DATA EXTRACT:

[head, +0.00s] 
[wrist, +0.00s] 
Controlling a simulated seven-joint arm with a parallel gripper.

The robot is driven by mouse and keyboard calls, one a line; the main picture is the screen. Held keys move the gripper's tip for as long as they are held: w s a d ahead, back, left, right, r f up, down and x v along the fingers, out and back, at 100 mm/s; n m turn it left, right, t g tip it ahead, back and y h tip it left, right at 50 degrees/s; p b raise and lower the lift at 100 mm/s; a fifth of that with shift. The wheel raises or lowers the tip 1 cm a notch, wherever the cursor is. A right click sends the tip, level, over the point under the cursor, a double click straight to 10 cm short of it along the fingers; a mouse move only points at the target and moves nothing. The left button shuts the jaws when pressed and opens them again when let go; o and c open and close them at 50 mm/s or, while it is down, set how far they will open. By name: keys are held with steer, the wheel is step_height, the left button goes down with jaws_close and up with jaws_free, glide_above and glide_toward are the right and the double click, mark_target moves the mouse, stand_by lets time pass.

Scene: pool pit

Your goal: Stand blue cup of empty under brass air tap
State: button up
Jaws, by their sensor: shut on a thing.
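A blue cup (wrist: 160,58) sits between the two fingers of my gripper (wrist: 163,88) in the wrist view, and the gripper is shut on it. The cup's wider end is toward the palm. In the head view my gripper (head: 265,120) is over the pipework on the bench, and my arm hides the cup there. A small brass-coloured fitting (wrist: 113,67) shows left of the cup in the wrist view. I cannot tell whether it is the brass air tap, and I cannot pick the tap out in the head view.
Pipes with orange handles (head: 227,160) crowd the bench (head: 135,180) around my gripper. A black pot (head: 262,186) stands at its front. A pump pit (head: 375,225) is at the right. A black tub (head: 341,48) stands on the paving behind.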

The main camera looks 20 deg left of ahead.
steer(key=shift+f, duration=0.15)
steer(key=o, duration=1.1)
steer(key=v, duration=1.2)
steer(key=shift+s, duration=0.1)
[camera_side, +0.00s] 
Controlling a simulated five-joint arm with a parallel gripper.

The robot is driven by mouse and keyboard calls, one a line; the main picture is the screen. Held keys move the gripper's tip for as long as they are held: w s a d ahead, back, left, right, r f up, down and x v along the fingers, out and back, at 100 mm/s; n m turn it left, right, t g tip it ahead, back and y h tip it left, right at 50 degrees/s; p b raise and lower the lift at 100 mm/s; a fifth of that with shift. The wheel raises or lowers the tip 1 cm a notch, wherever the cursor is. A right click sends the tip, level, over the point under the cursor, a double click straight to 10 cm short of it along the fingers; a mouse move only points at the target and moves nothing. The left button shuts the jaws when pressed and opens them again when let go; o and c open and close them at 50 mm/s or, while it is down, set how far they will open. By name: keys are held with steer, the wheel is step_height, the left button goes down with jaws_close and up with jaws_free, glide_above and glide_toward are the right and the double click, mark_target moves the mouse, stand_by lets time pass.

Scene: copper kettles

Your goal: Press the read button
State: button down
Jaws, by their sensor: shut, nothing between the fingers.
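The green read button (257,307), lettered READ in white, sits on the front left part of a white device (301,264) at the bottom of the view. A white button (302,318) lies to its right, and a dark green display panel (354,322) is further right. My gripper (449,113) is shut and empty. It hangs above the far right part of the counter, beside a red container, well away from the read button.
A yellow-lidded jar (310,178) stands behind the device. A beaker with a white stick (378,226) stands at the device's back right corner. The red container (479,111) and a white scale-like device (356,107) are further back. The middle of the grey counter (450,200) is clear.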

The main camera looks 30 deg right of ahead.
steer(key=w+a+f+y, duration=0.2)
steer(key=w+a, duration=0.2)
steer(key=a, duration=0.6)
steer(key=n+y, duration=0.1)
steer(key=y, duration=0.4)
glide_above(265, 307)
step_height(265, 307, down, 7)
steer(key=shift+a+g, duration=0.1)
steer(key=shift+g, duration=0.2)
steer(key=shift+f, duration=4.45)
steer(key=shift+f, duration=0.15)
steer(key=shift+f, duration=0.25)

STATED TASK: Determine how many lines include the string "Scene". Give no answer but the number.

FINAL RESULT: 2